(Items from a dataset)
[start]
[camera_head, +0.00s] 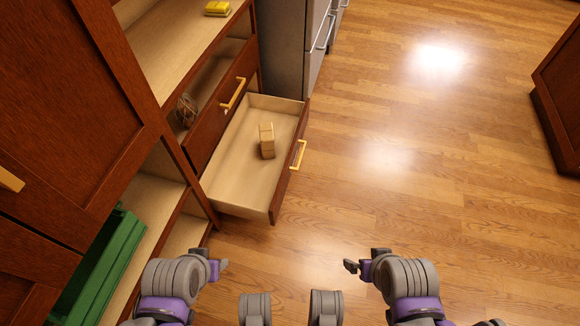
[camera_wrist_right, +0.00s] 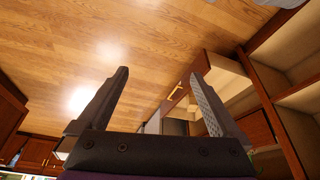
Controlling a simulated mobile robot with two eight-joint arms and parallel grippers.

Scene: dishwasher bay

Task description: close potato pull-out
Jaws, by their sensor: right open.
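A wooden pull-out drawer (camera_head: 238,202) is open from the cabinet, sticking out over the floor. My right gripper (camera_head: 352,266) is over the floor to the right, open, empty and apart from the handle. Its spread fingers show in the right wrist view (camera_wrist_right: 162,85).
A second drawer front (camera_head: 215,120) with a yellow handle is above the open one. A green crate (camera_head: 100,270) sits on a low shelf at left. A grey appliance (camera_head: 282,50) stands behind the drawer. The wooden floor (camera_head: 400,200) to the right is clear.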

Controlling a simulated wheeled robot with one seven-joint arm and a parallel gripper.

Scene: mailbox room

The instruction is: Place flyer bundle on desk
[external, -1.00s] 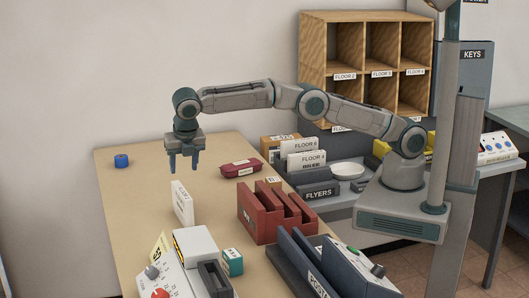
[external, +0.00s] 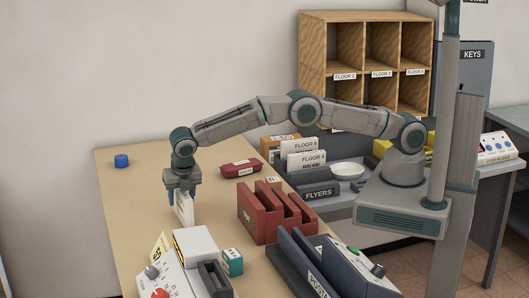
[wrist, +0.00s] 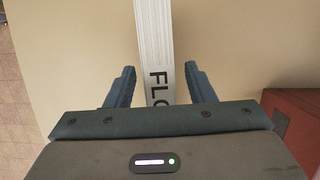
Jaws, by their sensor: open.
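A white flyer bundle (external: 184,211) stands upright on the tan desk (external: 125,185). In the wrist view the bundle (wrist: 154,45) shows its layered edge and part of a dark label reading "FLO". My gripper (external: 182,200) is lowered over the bundle's top, pointing down. In the wrist view my gripper (wrist: 160,85) is open, with one blue finger on each side of the bundle and a visible gap on both sides. The bundle's lower part near the gripper body is hidden in the wrist view.
A red divided holder (external: 275,213) stands to the right. A white box (external: 195,246) and a control panel (external: 165,278) lie toward the front. A dark red case (external: 240,168) and a blue roll (external: 121,160) lie farther back. The desk's left side is clear.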

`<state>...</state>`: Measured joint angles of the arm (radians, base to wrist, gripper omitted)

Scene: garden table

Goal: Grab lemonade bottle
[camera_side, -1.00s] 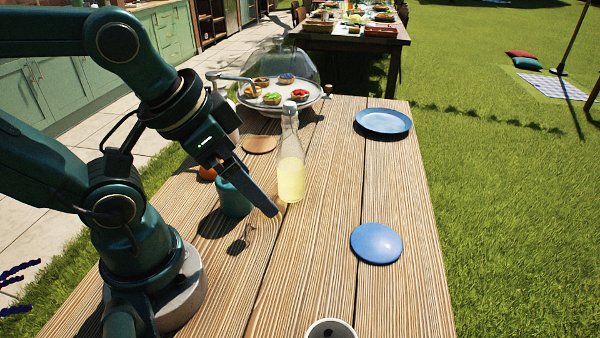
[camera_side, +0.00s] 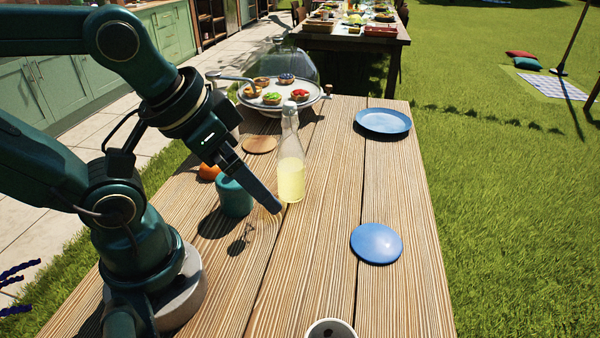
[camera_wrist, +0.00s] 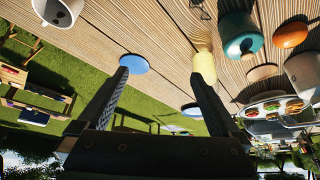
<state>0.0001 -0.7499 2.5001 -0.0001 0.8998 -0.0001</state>
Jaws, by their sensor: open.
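The lemonade bottle (camera_side: 291,178) is clear glass, partly filled with pale yellow liquid, and stands upright on the wooden table. My gripper (camera_side: 276,209) is low and tilted down beside the bottle's lower left side in the side view. In the wrist view, my gripper (camera_wrist: 158,80) has its two fingers spread wide with nothing held between them. The bottle (camera_wrist: 204,65) shows there behind the right finger, which hides part of it. Whether that finger touches the bottle I cannot tell.
A teal pot (camera_side: 234,198) and an orange item (camera_side: 208,172) stand left of the gripper. Blue plates (camera_side: 376,243) (camera_side: 383,121) lie to the right. A tray of tarts (camera_side: 285,101) is behind, and a cup (camera_side: 331,328) is at the front. The table's right front is mostly clear.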

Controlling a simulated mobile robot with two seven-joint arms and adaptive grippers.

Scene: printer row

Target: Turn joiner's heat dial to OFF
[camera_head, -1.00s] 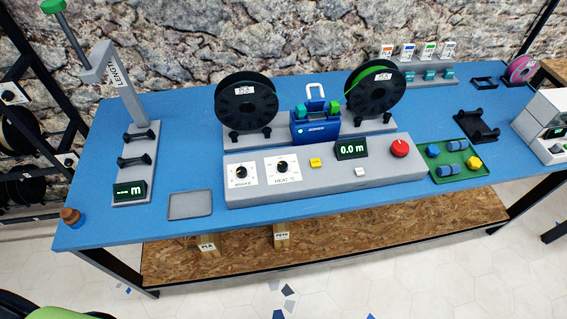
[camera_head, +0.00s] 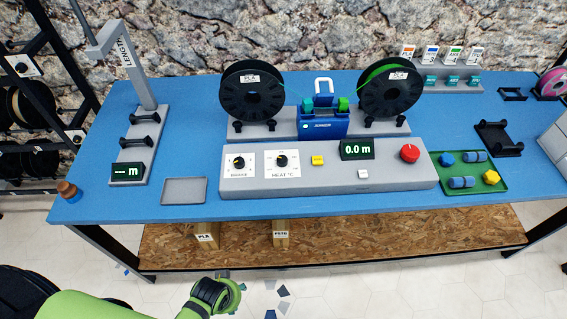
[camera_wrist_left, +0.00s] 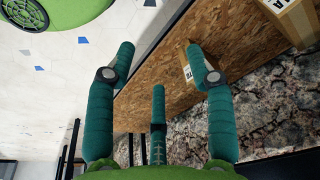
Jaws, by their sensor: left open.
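The joiner's heat dial (camera_head: 282,162) is a black knob on a white plate labelled HEAT °C, on the grey console (camera_head: 330,182) in the head view. Its exact setting is too small to read. The blue joiner (camera_head: 322,125) stands behind the console between two black spools. My left arm shows at the bottom of the head view, low in front of the table and well short of the dial. In the left wrist view my left gripper (camera_wrist_left: 160,60) is open and empty, its teal fingers spread before the lower wooden shelf. My right gripper is not in view.
Another dial (camera_head: 239,163) sits left of the heat dial. A yellow button (camera_head: 317,160), a display (camera_head: 357,149) reading 0.0 m and a red knob (camera_head: 409,153) are to its right. A grey tray (camera_head: 184,191) lies left of the console. The blue table's front edge lies between my arm and the console.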

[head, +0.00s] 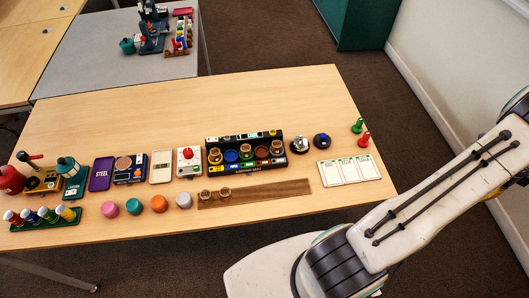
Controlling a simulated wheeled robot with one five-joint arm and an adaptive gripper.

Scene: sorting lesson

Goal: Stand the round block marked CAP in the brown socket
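A black rack (244,139) stands in the middle of the table, with a row of round coloured sockets on its front. A blue socket (231,156) and a reddish-brown socket (262,153) show there and look empty. No CAP marking is readable at this size, so I cannot tell which round piece is the CAP block. Two dark round pieces stand right of the rack: one with a silvery top (299,145) and one with a blue top (322,141). My arm crosses the lower right; my gripper is not in view.
Pink (110,208), teal (133,207), orange (159,203) and grey (183,200) round pieces lie along the front. A brown strip (270,190) bears two brass pieces. A white card (349,170) lies at right. The table's back half is clear.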

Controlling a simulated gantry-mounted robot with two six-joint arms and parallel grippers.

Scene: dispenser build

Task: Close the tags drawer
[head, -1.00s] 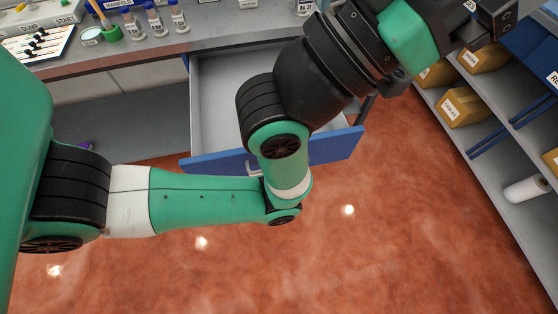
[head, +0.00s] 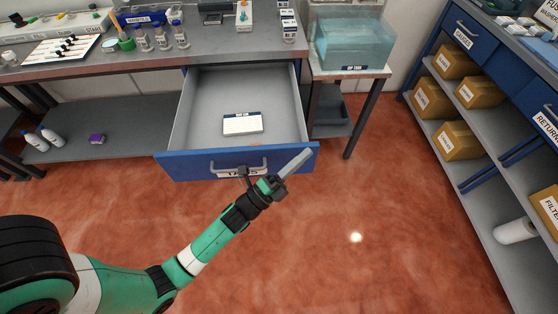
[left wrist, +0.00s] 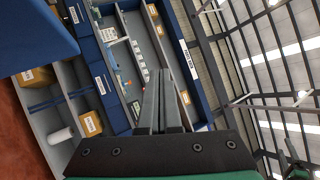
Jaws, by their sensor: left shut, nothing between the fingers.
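The tags drawer (head: 200,166) stands pulled out from under the workbench in the head view. Its blue front carries a white label, partly hidden behind my left gripper. Inside the grey drawer lies a white card or pad with a dark top edge (head: 243,124). My left gripper (head: 306,155) is shut and empty, in front of the right half of the drawer front, pointing up and right. I cannot tell if it touches the front. In the left wrist view its fingers (left wrist: 168,100) are together with nothing between them. My right gripper is not in view.
The workbench (head: 100,70) behind holds vials and a rack. A side stand with a teal-tinted clear bin (head: 352,42) is right of the drawer. A shelf unit (head: 470,170) with several cardboard boxes (head: 456,140) lines the right. Open red floor (head: 400,240) lies in front.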

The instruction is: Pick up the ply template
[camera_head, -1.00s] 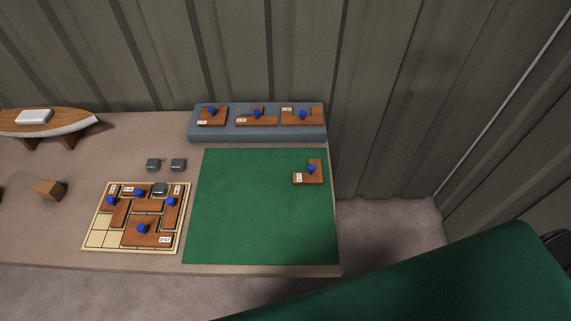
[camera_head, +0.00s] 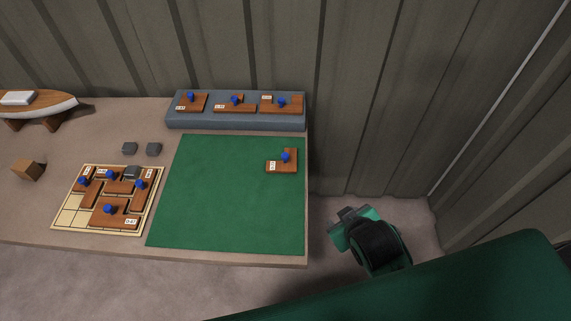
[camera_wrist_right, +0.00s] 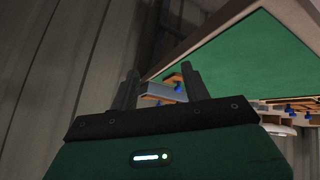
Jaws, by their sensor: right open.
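Several flat brown wooden pieces have blue knobs and white labels; I cannot tell from the labels which is the ply template. One stepped piece (camera_head: 279,167) lies alone on the green mat (camera_head: 215,195), near its upper right corner. Three more, including one at the left (camera_head: 193,107), sit on the grey raised block (camera_head: 235,122) behind the mat. My right gripper (camera_wrist_right: 162,86) is open and empty, apart from all the pieces. In the head view my right arm's end shows beyond the table's right edge. A wooden piece shows small between the fingers in the wrist view. My left gripper is out of view.
A gridded tray (camera_head: 71,217) of wooden pieces lies left of the mat. A wooden cube (camera_head: 27,170) and a model boat (camera_head: 40,103) are further left. A ribbed wall (camera_head: 345,90) rises behind.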

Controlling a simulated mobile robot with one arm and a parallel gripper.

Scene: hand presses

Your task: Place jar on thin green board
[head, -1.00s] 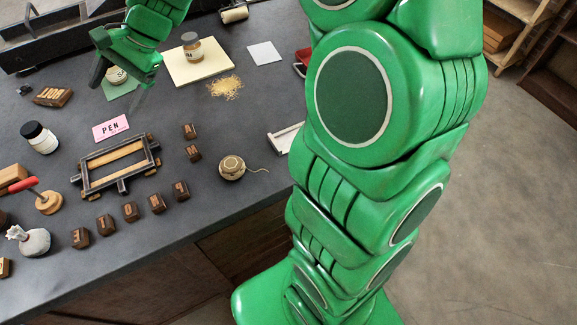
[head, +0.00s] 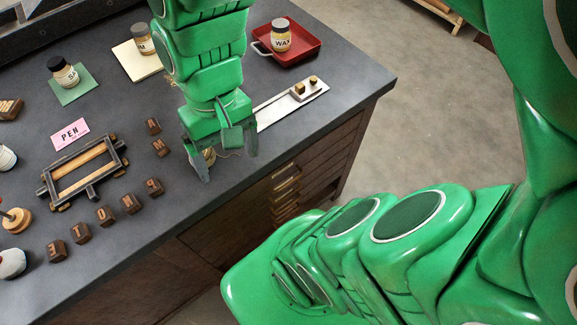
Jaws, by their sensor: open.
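A dark-lidded jar (head: 65,73) with a pale label, partly readable as "SA", stands on the thin green board (head: 76,93) at the upper left of the head view. My gripper (head: 226,164) is open, fingers pointing down, well to the right of this jar and nearer the table's front edge. Nothing shows held. A second jar (head: 142,40) marked "M" stands on a cream board (head: 133,66). A third jar (head: 281,36), marked "WAX", stands in a red tray (head: 298,53).
A metal composing stick (head: 267,114) lies right of my gripper. A pink "PEN" card (head: 70,134), a frame with wooden bars (head: 57,194) and several type blocks (head: 107,215) occupy the left and front. The table's right corner is clear.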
[end]
WHAT IS BEING ASKED: Using the data above, copy exactly the lines from the one containing "[external, -1.00s]" to the one containing "<state>0.0001 -0.7499 2.5001", inclusive. Exclude the pictures.

FINAL RESULT:
[external, -1.00s] 
[external, +0.00s] 
[wrist, +0.00s] 
Jaws, by their sensor: open.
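A white flyer bundle (external: 184,211) stands upright on the tan desk (external: 125,185). In the wrist view the bundle (wrist: 154,45) shows its layered edge and part of a dark label reading "FLO". My gripper (external: 182,200) is lowered over the bundle's top, pointing down. In the wrist view my gripper (wrist: 160,85) is open, with one blue finger on each side of the bundle and a visible gap on both sides. The bundle's lower part near the gripper body is hidden in the wrist view.
A red divided holder (external: 275,213) stands to the right. A white box (external: 195,246) and a control panel (external: 165,278) lie toward the front. A dark red case (external: 240,168) and a blue roll (external: 121,160) lie farther back. The desk's left side is clear.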

`<state>...</state>`: Measured joint angles of the arm (radians, base to wrist, gripper omitted)

Scene: garden table

Goal: Grab lemonade bottle
[camera_side, -1.00s] 
[camera_side, +0.00s] 
[camera_wrist, +0.00s] 
<state>0.0001 -0.7499 2.5001 -0.0001 0.8998 -0.0001</state>

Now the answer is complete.